Trivia note: One of the amateur photogs in a later (but still sleazy) scene involving a scantily dressed model is Sammy Petrillo, whose entire career was based on imitating Jerry Lewis. (He also co-starred in the movie BELA LUGOSI MEETS A BROOKLYN GORILLA, which will definitely not be showing up on this list.)

Coming tomorrow: He has his father's eyes!

Thursday, October 18, 2007

X-Ray Spex Horror Movie Marathon: THE BLACK CAT

I love THE BLACK CAT. It's not just one of my favorite horror movies of all time, it's one of my favorite movies, period.

It's such an odd little movie, full of quirky touches and wonderful moments that reveal the guiding hand of its director, Edgar G. Ulmer. Released during the 1930s horror boom, by the top horror studio (Universal) and during the last year before the Production Code crackdown, it's the sort of movie that couldn't have been made a year earlier or a year later. Heck, it's amazing it was ever made at all. So, instead of dryly recapping the plot or rambling on about its signficance, I'm just going to list all the things I love about THE BLACK CAT. It's a long list, but relax -- there are plenty of pictures. Consider it a cheerful antidote to the horrible bleakness of yesterday's movie, THE KILLING OF AMERICA.

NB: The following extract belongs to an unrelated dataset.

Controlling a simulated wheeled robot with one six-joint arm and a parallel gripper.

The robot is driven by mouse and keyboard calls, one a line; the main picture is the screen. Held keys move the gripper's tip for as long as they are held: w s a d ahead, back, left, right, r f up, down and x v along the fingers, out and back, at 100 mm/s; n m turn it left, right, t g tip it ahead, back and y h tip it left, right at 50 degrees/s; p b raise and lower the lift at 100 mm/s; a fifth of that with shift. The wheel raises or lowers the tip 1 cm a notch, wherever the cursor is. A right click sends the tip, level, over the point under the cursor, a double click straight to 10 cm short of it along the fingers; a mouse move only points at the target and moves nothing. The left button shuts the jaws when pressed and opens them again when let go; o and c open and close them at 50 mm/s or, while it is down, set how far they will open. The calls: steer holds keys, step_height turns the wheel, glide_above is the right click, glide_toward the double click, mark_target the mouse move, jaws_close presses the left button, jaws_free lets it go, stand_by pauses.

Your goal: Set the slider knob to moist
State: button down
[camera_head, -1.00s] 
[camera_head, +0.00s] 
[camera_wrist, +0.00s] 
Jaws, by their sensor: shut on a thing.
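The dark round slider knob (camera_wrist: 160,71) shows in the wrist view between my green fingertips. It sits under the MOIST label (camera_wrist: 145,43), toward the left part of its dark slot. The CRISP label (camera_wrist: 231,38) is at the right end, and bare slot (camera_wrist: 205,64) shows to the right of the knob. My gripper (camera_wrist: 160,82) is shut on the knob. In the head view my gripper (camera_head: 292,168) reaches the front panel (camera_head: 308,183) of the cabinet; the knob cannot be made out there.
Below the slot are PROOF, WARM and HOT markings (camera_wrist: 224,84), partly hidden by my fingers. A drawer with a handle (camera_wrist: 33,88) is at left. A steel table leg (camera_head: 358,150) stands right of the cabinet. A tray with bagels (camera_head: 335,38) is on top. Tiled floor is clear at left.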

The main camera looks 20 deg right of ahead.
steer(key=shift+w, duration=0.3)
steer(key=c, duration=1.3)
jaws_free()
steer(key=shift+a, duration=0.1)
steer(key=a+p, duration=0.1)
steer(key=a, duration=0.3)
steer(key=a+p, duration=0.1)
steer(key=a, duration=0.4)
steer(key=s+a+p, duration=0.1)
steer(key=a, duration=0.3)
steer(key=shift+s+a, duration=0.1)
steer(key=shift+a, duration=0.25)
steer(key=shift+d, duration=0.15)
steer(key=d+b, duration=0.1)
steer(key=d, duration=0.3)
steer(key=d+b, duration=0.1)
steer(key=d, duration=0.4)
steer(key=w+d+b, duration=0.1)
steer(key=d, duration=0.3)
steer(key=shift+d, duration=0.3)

(Not that THE BLACK CAT isn't dark, mind you. The plot involves mass graves, necrophilia, Satanism and at least one character being skinned alive. But it's fun -- trust me.)

And now, 21 reasons to love THE BLACK CAT:


1. It begins with the Universal logo with the plane circling the globe, the greatest studio logo in motion picture history. (RKO's radio tower is a close second.)

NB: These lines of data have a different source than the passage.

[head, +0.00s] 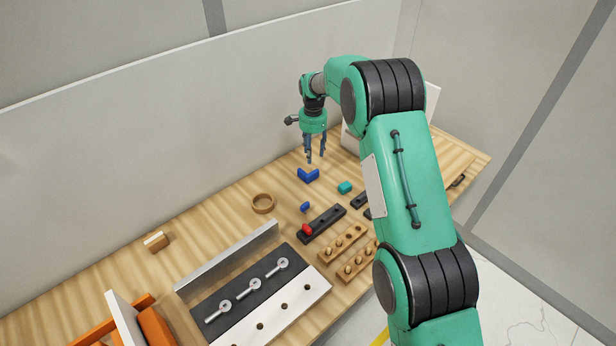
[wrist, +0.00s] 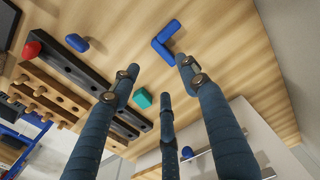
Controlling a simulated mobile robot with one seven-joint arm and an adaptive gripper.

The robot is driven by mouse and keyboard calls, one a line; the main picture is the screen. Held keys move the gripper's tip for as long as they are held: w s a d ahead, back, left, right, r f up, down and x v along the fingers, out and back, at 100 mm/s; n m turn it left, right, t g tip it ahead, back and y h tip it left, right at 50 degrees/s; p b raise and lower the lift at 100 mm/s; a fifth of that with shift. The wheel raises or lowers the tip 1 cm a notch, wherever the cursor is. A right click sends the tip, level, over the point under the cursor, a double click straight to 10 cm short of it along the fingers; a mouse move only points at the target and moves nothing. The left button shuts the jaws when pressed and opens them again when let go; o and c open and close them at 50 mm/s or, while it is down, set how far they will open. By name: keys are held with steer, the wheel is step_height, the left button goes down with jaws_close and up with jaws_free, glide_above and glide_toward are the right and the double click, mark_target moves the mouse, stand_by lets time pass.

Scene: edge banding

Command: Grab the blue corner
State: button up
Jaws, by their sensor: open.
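The blue corner (head: 308,175) is an L-shaped blue piece lying flat on the wooden table near its back side. It also shows in the wrist view (wrist: 161,44), at the top middle. My gripper (head: 315,157) is open and empty, with its fingers pointing down above the blue corner. In the wrist view the three fingers (wrist: 158,82) are spread apart, and the blue corner lies beyond their tips, touched by none of them as far as I can see.
A teal block (head: 345,187) and a small blue piece (head: 305,207) lie nearby. A black holed bar (head: 321,223) carries a red piece (head: 306,229). Wooden peg racks (head: 343,240) stand in front. A wall closes the back.

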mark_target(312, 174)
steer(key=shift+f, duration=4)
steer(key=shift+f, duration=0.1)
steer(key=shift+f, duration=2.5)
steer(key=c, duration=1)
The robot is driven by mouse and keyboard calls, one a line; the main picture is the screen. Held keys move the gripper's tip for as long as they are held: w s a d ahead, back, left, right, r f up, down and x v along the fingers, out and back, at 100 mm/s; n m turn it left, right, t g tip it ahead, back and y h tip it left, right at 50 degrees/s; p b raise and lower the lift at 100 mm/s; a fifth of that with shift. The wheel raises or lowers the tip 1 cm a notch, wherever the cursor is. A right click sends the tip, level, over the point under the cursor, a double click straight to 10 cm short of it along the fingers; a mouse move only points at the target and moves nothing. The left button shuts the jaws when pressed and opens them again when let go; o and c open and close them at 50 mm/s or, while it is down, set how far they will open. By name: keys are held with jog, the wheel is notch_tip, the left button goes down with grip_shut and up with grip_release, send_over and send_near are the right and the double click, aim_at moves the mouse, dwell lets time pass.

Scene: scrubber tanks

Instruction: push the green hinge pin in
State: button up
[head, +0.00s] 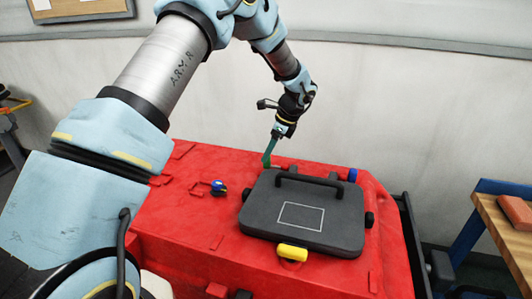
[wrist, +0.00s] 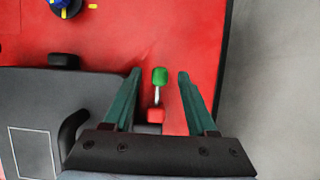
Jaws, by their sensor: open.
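The green hinge pin (wrist: 160,76) shows in the wrist view with a length of bare metal shaft between its green head and a small red block (wrist: 155,115). My gripper (wrist: 160,73) is open, with one teal finger on each side of the pin's head and a visible gap on both sides. In the head view my gripper (head: 268,158) reaches down at the back left corner of the dark grey lid (head: 340,225). There the pin cannot be clearly told from the fingers.
The lid lies closed on the red tank (head: 175,220), with a raised handle (head: 310,180) and a yellow latch (head: 292,252) at its front. A blue pin (head: 352,175) stands at the lid's back right. A blue knob (head: 218,187) is left of the lid.

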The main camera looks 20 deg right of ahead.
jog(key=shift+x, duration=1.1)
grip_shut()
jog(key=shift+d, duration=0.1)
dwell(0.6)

2. It also has a note that the movie was produced via "Noiseless Western Electric Recording." I'm a sucker for early movie nostalgia. I also like the Warner Bros. films that have the "Vitaphone" logo. Harkens back to a more exciting time.


3. And speaking of more exciting times, the whole story starts on a train, with a shot of guys at night loading food into the dining car. I realize this has nothing to do with horror (and barely anything to do with movies), but the idea of traveling on a train, especially at night and especially in a storm, is just so evocative. Seems to me to be the perfect way to set up a weird story like this. Train travel holds all sort of mysterious promise. (And no, I've never traveled on a train at night in a storm. Some day, though... some day.)


4. Bela Lugosi plays the hero. That alone is worth watching the movie for. The fact that he plays a multi-layered conflicted hero -- and plays it well -- is a bonus. He has a great moment early on when he's explaining to two American newlyweds (David Manners and Jacqueline Wells) about the horrifying prison where he spent the years after World War I: "Many man have gone there. Few have returned. I have returned. After 15 years, I have returned." It skirts the edge of corn, but Lugosi delivers the line with such conviction you can't help but buy it.


5. I really like the bus with the roll-down plastic windows. Like the train and the Universal logo, it's something you don't see anymore.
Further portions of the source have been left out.